» Your goal
Working from the line that contains "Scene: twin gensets" down to the last line below, repeat each line exactly.

···

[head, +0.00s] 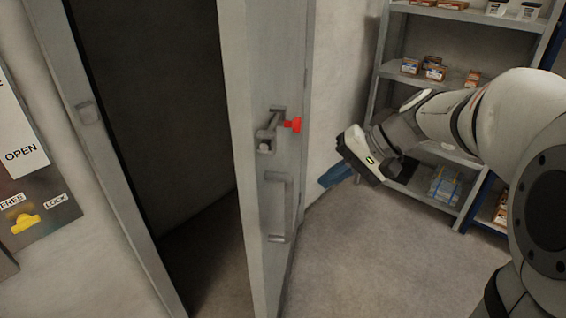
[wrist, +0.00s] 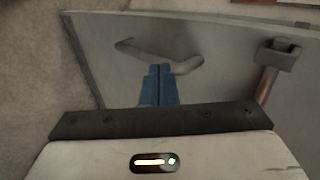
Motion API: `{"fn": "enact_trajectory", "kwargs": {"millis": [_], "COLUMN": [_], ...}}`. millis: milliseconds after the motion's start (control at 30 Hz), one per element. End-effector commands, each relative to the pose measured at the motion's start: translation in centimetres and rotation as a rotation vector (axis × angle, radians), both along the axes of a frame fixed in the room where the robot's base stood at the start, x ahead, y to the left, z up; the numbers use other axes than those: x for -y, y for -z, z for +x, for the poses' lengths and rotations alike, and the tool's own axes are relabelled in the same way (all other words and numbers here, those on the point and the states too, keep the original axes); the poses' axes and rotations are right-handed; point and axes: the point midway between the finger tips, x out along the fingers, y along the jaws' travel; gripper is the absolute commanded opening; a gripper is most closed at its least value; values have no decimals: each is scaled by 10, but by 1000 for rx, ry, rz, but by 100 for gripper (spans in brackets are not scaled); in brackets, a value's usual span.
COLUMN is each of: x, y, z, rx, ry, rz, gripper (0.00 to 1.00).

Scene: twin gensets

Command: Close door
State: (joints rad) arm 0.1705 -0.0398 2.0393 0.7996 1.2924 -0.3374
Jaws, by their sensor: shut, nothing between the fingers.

···

» Answer to the problem
Scene: twin gensets

Command: Close door
State: (joints rad) arm 0.1705 -0.0398 2.0393 0.7996 1.2924 -0.3374
Jaws, by their sensor: shut, nothing between the fingers.

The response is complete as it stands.